Monday, September 5, 2022

Of A Type

I'm one of those people for whom sex and gender may as well be one in the same. Be that as it may, I've understood that this isn't true for everyone. But with there being a growing sense that the two should be different, I'm starting to wonder if the stereotypes of masculine and feminine behavior aren't what's at issue here.

When Demi Lovato says that she's going back to using feminine pronouns because she's "been feeling more feminine" recently, I find myself being curious as to what that means. Come to think of it, I wonder what being "non-binary" is intended to mean. Masculine and Feminine, after all, are simply labels that have been attached to broad classes of behavior. But there's also Androgynous, which tends to be a catch-all for those people who don't fit into either category. While I understand that androgyny is typically ascribed to people on the basis of looks, rather than behavior, "non-binary" feels like a younger generation coining a new term for something that people were already familiar with, then claiming a discovery.

Although I suppose that non-binary is for those people who look very much male or female, yet don't see themselves as behaving in a particularly masculine or feminine manner. But this leads me back to the idea that it's really about the narrowing scope of gender-role stereotyping; placing oneself outside of the box, rather than making the boxes bigger.

When I was young, we had the concept of a tomboy; a girl who behaved in a more stereotypical masculine fashion than was expected of them. While there was a certain amount of social angst about this (which could manifest itself in remarkable destructive ways), it was a pretty straightforward idea. The flip side was the sissy, and that, like many roles that were conveyed as coming with a loss of status, it was seen as a problem to be solved, rather than just something to be. It was also the butt of jokes; I remember when the giant brawl at the end of Blazing Saddles spills onto a set where Dom DeLouise is directing a chorus of gay men singing "The French Mistake," and one of them shouts: "Get'em girls," just before the chorus piles into the fray. In a lot of ways "non-binary" is just a less judgmental term than the ones we used when I was young.

But still, the boundaries felt broader in those days.
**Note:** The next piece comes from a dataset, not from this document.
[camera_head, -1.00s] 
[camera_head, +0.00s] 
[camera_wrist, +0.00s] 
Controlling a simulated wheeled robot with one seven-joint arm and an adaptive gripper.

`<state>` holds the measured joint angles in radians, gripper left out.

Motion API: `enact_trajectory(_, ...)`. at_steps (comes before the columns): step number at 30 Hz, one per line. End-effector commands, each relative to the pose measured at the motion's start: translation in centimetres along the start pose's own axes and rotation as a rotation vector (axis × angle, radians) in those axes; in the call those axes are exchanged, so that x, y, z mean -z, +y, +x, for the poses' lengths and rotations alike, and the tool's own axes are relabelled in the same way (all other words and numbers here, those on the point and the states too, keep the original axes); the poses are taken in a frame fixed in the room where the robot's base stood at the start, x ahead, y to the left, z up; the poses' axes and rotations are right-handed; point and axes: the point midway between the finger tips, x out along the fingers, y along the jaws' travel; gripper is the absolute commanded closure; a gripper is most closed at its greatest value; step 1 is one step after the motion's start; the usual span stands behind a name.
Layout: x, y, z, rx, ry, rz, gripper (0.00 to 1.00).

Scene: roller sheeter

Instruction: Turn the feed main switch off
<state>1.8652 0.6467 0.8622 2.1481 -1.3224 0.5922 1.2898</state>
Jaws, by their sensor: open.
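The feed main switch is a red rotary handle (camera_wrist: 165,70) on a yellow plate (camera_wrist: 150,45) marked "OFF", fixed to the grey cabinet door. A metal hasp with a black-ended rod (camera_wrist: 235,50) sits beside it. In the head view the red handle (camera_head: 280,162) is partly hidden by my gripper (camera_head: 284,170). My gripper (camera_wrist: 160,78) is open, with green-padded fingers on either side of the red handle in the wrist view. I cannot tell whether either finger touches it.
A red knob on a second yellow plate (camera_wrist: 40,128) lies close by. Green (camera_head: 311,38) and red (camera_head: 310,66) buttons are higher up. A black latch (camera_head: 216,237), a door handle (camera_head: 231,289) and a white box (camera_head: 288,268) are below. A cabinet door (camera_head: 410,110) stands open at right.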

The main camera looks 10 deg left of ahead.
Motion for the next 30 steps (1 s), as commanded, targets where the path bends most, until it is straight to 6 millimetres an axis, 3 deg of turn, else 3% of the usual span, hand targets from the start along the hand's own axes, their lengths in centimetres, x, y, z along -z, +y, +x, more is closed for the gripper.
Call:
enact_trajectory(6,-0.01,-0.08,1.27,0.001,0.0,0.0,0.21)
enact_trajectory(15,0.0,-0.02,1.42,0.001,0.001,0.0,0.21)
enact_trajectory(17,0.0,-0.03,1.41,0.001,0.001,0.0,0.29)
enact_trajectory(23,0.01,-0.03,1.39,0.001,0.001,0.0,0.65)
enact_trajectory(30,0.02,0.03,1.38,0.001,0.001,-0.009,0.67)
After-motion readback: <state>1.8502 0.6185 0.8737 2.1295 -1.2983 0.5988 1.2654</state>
When I was in my twenties, I used to joke that I'd been forced to turn in my "Guy Card," for having no fear of asking directions, being reasonably empathetic and having a job where being nurturing was a requirement. I'm not sure, but I suspect that were I that twenty-something now, there would be more social pressure to declare myself non-binary on that basis. Whereas back then, it was simply a matter of needing to tap more into what people would have called my feminine side.

And I think that's the thing that I'm noticing; that both masculinity and femininity are becoming more "one sided," at least as I see it. Being "girly" or "macho" aren't specific ways of being feminine or masculine; they're becoming the sum total of those concepts. And this may be why it seems I'm more likely to encounter females who identify as non-binary, as opposed to males; men respond to the shrinking of the box by crowding more densely into the box. Personally, I think that making the boxes bigger will help a lot, but I'm not the one who makes the rules.